Objective: Give the count of lines in the data that include "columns", with no other words.

Data section:
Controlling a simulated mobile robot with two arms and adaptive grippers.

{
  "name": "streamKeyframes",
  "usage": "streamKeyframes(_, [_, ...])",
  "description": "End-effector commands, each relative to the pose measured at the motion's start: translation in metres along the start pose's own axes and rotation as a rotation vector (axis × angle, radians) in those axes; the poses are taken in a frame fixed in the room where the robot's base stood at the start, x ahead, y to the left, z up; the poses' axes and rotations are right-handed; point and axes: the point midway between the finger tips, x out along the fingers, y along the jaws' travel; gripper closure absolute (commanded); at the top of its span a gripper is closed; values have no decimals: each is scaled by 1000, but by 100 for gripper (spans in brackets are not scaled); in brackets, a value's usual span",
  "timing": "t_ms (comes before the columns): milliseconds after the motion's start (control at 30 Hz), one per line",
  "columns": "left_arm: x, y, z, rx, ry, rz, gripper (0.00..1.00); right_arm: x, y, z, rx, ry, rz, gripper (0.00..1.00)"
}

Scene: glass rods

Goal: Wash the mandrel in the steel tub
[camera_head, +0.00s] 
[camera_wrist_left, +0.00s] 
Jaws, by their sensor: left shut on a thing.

Exercise solution: 2